Markets Continue to Digest Tariff Threats & Executive Orders

Offshore drilling rig by nielubieklonu via iStock

WTI Crude Oil Futures (March)

Yesterday’s Settlement: 75.44, down -0.39 [-0.51%]

WTI Crude Oil futures moved lower yesterday as markets continued to digest Trump tariff threats and incoming executive orders. Trump stated yesterday that he would consider strengthening tariffs aimed at Russia if an agreement to end the war is not reached – this is rhetoric we’ve yet to hear from him.
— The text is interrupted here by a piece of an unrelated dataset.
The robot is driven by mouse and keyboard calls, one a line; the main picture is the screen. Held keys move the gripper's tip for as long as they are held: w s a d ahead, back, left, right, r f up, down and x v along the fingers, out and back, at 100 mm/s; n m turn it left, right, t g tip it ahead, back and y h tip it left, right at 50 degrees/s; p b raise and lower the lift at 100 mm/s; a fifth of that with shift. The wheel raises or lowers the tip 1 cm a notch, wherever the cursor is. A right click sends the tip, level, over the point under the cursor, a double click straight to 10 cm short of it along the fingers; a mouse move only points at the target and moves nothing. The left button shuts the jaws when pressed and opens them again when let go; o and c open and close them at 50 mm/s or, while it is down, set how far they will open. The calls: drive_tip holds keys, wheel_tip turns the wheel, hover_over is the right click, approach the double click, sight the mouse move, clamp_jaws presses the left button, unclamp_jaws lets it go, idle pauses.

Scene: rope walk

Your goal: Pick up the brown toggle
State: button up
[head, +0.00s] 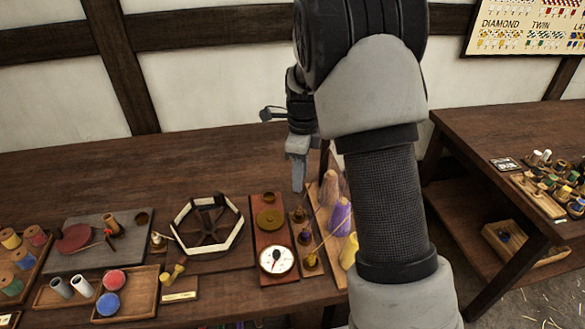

Trump has pushed for increased drilling and energy production in the United States. Our attitude towards this often talked about trade catalyst has been largely agnostic. Wells are drilled in accordance to IRR calculations and 5-10 year breakevens. These calculations and decisions are largely driven by the price of oil and interest rates – not the pushing of politicians that will likely flip to a polar opposite four years later. Wells in the Permian have also been dropping steadily as the efficiency of the region reaches its outer barrier. Any increased oil production that comes from these Trump orders will likely be offset by stricter sanctions on Iran, while any trade barriers with Canada would leave us at a net negative to where we are now in terms of oil supply. This “drill baby drill” narrative may drive markets in the short / medium term, so it is important to pay attention to, but our deterministic factors for trading bias will remain based upon supply & demand rather than narrative.

Provided by Bloombeg

Today, futures are lower by +0.15 [+0.19%] to 75.59

Last night’s API report showed a large 1mil bbl build in crude oil. The API figures are shown below [thousand bbls]:

Crude Oil: +1,000
Gasoline: +3,200
Distillates: +1,900
Estimates for today’s EIA report are as follows [thousand bbls]:

Crude Oil: -400
Gasoline: 2,185
Distillates: 790
Refinery Utilization: -0.90%

The macro environment is trading risk-off this morning. Equities, bonds, and precious metals are lower while the Dollar is marginally stronger. The Yen is trading strong which is helping tamp down the Dollar strength.

Technical Analysis:

Futures settled below our pivot range of 75.75-76.16 yesterday, signaling a shift in momentum to the downside. Our next buy level with conviction remains at 74.18-74.49***.

With the settlement below our pivot and point of balance of 75.75-76.16, our new pivot point is set at 75.60. Intraday support should be seen at 75.02 while intraday resistance is apparent at 76.16.

Our bias remains neutral but is tilting towards neutral / bearish. Today’s price action will be telling for the momentum to come.